GOAL OF THE EXERCISE: Look through the material and tally each line bearing the word "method". Give only the total.

ENTRIES PROVIDED:
+--

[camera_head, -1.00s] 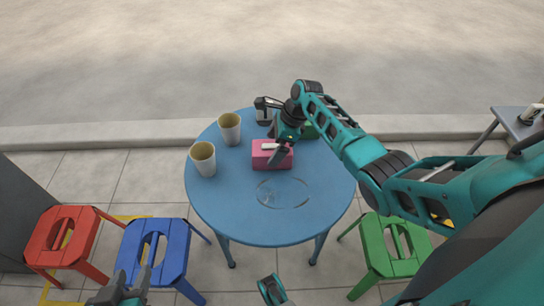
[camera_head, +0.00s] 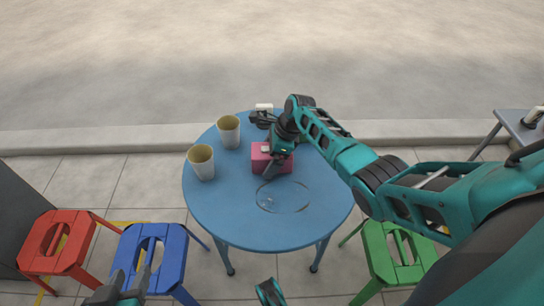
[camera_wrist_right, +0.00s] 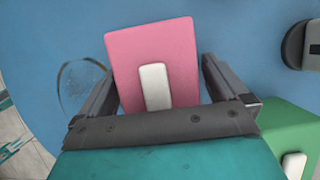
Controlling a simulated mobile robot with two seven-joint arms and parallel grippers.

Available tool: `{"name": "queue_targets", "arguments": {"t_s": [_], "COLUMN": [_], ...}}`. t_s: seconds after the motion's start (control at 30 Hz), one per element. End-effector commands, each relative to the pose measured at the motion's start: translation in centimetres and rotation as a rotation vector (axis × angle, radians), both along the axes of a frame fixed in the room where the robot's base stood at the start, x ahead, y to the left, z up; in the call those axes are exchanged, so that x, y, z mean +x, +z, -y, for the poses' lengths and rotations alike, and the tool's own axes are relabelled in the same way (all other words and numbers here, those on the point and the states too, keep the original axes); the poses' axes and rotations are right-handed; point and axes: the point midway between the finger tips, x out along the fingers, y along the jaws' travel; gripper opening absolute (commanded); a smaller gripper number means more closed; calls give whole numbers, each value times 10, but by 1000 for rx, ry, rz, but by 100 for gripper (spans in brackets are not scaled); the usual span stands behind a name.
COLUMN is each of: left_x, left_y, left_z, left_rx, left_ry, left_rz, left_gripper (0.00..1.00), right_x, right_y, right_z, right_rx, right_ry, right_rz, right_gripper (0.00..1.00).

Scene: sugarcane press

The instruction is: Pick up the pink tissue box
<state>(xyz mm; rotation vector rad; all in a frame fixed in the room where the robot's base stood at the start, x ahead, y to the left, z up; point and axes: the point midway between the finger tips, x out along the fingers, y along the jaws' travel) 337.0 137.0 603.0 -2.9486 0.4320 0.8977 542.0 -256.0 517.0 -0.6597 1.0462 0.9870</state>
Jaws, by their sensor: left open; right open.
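The pink tissue box (camera_head: 262,159) lies on the round blue table (camera_head: 225,205), with a white tissue on its top. In the right wrist view the pink tissue box (camera_wrist_right: 150,52) sits between the two fingers of my right gripper (camera_wrist_right: 160,85). In the head view my right gripper (camera_head: 274,166) is at the box and partly hides it. The right gripper is open; I cannot tell whether its fingers touch the box. My left gripper (camera_head: 130,286) is open at the bottom left, near the blue stool and far from the box.
Two cups (camera_head: 229,132) (camera_head: 202,162) stand left of the box. A green box (camera_wrist_right: 285,140) is close to the right gripper. A dark and white item (camera_head: 264,108) is at the table's back. Red (camera_head: 40,246), blue (camera_head: 172,254) and green (camera_head: 374,246) stools surround the table.

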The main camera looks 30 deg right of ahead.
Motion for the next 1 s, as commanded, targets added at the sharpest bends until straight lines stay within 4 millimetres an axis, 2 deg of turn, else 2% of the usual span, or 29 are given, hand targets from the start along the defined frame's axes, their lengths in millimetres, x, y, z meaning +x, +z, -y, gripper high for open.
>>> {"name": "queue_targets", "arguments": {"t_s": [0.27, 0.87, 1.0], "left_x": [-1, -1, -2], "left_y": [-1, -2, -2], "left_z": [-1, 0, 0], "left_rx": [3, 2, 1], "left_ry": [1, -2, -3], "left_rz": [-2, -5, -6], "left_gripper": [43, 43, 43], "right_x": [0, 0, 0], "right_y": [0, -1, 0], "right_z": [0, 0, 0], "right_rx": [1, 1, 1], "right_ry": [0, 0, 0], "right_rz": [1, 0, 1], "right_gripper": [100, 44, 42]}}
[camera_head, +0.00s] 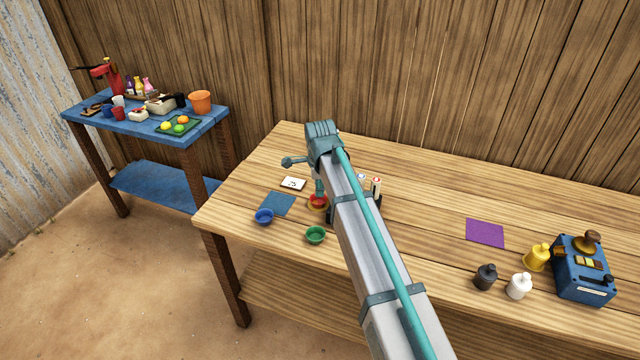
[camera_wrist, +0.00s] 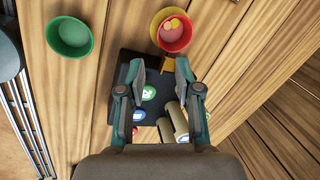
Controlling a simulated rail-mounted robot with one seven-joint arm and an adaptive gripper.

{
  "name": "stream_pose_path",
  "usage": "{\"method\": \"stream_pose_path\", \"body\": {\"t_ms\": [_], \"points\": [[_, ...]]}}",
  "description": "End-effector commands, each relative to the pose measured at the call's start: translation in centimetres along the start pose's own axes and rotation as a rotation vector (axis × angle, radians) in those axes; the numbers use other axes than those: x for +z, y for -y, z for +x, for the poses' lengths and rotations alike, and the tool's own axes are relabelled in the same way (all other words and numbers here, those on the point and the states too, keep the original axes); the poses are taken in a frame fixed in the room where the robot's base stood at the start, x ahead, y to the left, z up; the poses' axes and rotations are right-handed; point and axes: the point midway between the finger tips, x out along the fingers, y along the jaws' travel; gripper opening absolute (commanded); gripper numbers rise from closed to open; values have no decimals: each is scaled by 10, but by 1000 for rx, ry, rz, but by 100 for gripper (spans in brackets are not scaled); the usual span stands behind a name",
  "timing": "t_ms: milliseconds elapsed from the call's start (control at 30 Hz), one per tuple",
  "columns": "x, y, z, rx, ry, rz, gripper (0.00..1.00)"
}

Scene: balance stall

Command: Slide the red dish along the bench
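My gripper (camera_head: 320,186) is low by the dish in the head view. In the wrist view my gripper (camera_wrist: 162,68) has its two fingers apart, with the dish just beyond the fingertips. Nothing is clearly held; whether a finger touches the dish cannot be told.
A dark tray (camera_wrist: 122,85) with round tokens and cylinders is beneath my fingers. A purple mat (camera_head: 485,233) and weights are farther right.

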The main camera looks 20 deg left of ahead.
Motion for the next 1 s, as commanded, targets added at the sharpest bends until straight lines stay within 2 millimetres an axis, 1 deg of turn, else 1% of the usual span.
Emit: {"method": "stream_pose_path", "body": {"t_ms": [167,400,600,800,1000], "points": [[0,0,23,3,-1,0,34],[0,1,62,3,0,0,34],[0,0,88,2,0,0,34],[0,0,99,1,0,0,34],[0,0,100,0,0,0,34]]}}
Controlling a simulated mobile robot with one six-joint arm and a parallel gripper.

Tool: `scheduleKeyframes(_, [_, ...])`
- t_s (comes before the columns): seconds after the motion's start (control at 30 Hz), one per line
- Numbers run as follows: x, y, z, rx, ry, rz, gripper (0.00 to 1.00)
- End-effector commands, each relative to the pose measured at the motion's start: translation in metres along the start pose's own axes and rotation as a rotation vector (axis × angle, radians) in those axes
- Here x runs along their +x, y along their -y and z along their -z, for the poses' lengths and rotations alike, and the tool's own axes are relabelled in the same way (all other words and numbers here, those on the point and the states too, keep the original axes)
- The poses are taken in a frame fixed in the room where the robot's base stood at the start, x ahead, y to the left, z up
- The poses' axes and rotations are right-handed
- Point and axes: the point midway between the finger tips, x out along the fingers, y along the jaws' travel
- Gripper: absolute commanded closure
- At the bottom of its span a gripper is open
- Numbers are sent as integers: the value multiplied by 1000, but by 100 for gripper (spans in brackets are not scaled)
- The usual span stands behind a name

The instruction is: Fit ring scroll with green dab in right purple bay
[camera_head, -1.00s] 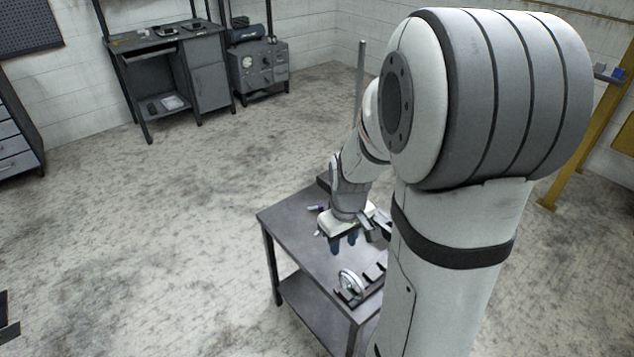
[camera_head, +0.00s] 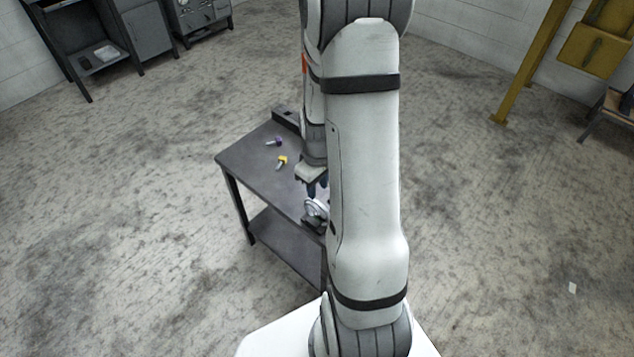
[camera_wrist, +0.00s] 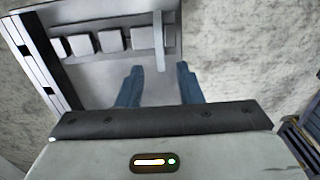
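In the head view my gripper (camera_head: 317,190) hangs just above a pale ring-shaped piece (camera_head: 316,208) near the table's front edge. In the wrist view a thin pale upright piece (camera_wrist: 159,40), probably that ring edge-on, stands ahead of the fingers and its near end lies about between the fingertips. It stands at the right end of a row of grey blocks (camera_wrist: 110,42). I cannot make out a green dab or a purple bay; my arm hides part of the table.
A small purple-ended piece (camera_head: 275,141) and a yellow-ended piece (camera_head: 282,161) lie on the dark table (camera_head: 245,160). A dark block (camera_head: 284,116) stands at its far edge. The table's left part is clear.

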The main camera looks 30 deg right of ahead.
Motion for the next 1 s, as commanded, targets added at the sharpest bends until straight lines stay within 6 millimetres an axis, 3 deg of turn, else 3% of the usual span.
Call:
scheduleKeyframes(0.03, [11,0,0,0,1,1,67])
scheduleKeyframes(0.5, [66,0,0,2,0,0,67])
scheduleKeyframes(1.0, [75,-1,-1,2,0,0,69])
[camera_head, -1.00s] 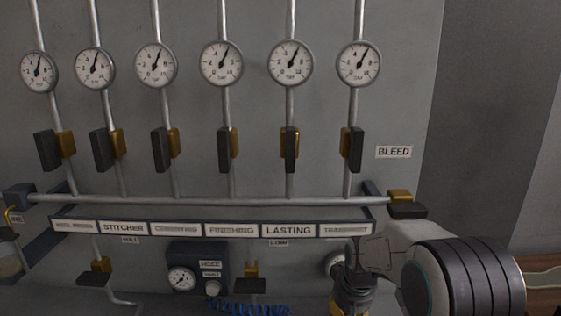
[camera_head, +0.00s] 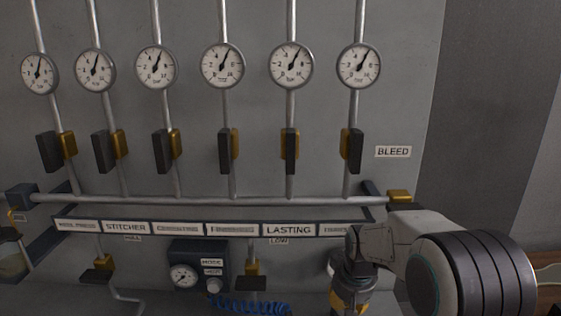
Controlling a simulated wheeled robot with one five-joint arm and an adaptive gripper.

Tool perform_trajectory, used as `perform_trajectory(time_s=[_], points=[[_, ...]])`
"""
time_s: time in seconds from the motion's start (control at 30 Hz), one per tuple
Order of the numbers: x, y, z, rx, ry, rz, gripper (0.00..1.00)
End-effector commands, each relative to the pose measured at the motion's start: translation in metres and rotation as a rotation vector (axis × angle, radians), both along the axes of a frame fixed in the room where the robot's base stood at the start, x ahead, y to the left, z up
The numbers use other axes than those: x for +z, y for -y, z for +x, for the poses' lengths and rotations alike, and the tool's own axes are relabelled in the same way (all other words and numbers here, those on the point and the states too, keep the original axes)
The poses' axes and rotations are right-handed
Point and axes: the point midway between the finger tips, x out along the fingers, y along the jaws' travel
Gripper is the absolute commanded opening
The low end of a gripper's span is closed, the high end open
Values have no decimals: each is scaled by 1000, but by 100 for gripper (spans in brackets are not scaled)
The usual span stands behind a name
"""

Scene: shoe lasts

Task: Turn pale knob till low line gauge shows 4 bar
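A small white-faced gauge (camera_head: 183,277) sits on a dark box low on the wall, left of centre. Its needle is too small to read. A small pale knob (camera_head: 213,286) is at the box's lower right, under two small labels. A "LOW" label (camera_head: 279,240) hangs under the "LASTING" plate; I cannot tell which gauge it belongs to. My arm comes in from the lower right and bends down right of the LOW label, apart from the pale knob. My gripper's fingertips are not visible.
Several larger gauges (camera_head: 222,65) line the top, needles near upright, above dark-handled valves (camera_head: 290,145). A horizontal pipe (camera_head: 200,200) and a label rail run below. A coiled blue hose (camera_head: 250,307) and another valve (camera_head: 252,275) are right of the knob. A "BLEED" label (camera_head: 393,152) is at right.

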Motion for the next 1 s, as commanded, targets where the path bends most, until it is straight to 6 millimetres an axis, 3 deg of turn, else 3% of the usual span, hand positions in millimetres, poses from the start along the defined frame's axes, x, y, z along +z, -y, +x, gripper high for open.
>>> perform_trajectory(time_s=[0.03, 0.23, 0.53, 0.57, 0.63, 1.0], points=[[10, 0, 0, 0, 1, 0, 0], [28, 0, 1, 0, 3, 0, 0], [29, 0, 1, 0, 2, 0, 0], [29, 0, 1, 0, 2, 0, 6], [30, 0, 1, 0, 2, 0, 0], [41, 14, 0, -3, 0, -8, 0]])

+--

SOLUTION FOR THIS PROBLEM: 2